[Rows from a robot dataset]

|---|

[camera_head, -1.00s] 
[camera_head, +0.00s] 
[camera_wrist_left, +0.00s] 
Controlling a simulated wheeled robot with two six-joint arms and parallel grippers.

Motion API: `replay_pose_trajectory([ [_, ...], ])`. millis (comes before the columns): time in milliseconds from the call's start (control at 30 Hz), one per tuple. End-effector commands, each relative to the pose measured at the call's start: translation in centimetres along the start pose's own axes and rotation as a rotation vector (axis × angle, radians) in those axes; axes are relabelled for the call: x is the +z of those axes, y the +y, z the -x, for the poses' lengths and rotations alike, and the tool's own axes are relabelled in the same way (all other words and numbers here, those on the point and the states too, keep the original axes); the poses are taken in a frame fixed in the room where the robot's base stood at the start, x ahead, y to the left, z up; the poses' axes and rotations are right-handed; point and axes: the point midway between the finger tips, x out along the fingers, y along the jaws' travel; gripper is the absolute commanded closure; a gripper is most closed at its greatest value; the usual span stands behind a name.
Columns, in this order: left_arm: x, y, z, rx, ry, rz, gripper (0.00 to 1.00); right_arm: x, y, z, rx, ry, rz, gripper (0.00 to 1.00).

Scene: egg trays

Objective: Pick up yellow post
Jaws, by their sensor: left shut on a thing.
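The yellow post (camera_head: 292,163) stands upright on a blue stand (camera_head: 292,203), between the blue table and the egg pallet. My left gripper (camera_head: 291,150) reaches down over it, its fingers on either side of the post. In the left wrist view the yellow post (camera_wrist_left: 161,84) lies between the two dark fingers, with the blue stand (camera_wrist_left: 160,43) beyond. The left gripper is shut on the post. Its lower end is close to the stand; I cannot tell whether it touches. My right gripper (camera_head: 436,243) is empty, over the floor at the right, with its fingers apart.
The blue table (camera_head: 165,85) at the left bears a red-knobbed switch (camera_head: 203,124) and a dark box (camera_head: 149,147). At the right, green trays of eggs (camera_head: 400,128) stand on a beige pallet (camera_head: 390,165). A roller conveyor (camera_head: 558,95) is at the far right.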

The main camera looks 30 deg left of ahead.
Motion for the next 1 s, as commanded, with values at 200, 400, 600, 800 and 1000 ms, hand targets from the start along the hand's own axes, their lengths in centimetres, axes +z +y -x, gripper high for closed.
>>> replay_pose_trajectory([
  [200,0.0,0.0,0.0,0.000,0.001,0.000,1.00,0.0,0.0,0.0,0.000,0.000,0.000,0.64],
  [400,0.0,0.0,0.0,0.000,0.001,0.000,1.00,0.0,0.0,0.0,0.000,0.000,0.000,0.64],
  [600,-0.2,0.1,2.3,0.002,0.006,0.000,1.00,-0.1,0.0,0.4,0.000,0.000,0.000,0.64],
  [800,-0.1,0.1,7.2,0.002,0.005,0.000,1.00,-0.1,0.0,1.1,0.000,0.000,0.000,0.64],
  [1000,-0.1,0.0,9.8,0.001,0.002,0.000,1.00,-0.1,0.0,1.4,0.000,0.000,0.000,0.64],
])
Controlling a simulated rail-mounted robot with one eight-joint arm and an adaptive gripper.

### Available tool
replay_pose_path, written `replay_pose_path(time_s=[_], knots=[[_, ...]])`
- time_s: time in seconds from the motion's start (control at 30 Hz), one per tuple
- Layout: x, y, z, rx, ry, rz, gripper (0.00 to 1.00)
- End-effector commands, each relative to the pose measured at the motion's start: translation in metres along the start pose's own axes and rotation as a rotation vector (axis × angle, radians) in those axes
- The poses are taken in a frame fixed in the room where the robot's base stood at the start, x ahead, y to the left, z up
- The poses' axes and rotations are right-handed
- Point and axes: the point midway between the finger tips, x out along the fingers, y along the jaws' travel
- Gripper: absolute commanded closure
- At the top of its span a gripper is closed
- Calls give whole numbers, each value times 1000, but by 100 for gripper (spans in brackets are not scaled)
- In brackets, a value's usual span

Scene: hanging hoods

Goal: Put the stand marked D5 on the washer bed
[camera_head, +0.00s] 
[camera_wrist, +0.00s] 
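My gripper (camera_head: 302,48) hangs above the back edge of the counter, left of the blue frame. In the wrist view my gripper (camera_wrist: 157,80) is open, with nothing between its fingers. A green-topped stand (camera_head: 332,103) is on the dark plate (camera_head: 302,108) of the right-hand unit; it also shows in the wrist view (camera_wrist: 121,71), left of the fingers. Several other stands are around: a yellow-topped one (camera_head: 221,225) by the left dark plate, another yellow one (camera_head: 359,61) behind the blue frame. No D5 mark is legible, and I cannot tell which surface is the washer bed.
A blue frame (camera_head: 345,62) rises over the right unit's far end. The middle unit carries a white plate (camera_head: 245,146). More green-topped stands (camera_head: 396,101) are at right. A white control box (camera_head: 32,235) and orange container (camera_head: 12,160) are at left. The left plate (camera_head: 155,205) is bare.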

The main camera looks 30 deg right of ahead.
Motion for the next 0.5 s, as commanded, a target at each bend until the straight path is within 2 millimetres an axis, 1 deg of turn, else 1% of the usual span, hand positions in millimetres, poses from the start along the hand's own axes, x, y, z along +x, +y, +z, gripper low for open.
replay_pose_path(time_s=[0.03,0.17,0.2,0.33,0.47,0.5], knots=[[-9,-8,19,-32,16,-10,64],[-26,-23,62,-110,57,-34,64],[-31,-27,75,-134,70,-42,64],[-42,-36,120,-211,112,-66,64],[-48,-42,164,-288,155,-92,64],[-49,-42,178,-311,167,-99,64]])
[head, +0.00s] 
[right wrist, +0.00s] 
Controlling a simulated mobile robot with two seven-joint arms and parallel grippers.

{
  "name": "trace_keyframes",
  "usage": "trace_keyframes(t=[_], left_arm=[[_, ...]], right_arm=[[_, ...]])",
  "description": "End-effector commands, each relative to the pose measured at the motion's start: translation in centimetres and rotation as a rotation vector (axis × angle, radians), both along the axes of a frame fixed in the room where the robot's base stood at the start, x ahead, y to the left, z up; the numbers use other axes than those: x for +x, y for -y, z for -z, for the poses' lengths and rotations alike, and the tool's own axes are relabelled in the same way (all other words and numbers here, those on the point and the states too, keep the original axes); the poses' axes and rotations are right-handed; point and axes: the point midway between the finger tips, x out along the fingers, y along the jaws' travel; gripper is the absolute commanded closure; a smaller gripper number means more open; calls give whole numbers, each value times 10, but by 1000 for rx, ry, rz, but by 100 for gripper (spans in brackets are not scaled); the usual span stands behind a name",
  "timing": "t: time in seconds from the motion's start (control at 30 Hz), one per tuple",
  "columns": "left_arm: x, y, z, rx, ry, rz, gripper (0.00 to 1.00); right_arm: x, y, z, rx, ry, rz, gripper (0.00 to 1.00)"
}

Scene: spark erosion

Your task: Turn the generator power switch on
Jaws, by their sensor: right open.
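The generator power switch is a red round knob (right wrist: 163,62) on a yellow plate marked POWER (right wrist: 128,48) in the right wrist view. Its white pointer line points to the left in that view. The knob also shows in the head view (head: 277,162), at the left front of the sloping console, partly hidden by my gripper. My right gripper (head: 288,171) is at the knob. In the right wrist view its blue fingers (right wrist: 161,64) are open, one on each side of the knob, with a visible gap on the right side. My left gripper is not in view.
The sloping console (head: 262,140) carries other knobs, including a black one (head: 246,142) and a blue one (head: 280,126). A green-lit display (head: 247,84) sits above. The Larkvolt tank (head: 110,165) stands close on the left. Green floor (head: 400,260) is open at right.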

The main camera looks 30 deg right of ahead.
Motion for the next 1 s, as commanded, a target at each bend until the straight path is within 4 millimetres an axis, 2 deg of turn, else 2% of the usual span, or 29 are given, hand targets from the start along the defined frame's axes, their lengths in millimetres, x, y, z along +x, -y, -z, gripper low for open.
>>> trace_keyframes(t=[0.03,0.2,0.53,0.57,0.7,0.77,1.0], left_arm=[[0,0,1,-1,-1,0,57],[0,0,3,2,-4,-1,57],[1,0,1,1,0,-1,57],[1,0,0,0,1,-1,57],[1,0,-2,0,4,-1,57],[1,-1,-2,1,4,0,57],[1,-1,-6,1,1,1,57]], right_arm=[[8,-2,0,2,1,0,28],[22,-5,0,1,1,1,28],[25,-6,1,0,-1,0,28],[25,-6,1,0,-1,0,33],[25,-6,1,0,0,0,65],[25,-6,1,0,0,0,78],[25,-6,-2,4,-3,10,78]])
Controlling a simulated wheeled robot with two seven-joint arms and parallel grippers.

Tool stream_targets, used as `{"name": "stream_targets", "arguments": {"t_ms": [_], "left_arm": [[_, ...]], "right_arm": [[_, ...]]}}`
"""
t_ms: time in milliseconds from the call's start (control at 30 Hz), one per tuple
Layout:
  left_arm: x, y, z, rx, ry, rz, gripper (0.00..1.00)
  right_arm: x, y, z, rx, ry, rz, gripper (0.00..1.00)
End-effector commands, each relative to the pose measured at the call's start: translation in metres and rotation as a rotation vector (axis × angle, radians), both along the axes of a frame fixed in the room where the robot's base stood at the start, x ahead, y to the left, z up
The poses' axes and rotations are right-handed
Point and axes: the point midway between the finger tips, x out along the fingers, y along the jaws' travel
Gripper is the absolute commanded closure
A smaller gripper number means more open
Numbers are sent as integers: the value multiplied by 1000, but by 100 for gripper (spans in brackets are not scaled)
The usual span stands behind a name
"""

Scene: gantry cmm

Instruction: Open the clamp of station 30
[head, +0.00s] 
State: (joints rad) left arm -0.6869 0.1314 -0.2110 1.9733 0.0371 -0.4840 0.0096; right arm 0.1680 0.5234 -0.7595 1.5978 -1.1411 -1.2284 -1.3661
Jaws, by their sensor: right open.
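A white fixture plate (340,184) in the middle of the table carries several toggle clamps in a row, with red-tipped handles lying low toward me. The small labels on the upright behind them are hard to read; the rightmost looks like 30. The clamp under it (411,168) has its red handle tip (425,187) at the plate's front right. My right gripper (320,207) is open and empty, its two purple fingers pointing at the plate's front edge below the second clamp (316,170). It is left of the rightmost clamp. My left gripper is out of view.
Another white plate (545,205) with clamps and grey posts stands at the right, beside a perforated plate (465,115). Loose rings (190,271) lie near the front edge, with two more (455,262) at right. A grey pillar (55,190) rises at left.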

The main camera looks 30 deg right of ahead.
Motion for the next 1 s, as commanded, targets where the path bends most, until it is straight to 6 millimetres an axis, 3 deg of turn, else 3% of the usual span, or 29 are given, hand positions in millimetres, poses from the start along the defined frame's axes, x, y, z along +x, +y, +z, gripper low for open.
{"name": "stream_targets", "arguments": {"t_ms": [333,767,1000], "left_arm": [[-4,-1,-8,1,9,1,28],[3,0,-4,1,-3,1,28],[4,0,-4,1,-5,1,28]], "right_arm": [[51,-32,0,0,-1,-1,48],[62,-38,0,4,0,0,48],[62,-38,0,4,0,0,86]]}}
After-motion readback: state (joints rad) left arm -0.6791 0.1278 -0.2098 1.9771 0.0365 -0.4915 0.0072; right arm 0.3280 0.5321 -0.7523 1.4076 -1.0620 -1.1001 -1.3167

|---|

Look through the material above. Copy each line where the word "grippers" appears.

Controlling a simulated wheeled robot with two six-joint arms and parallel grippers.
Controlling a simulated mobile robot with two seven-joint arms and parallel grippers.
Controlling a simulated wheeled robot with two seven-joint arms and parallel grippers.

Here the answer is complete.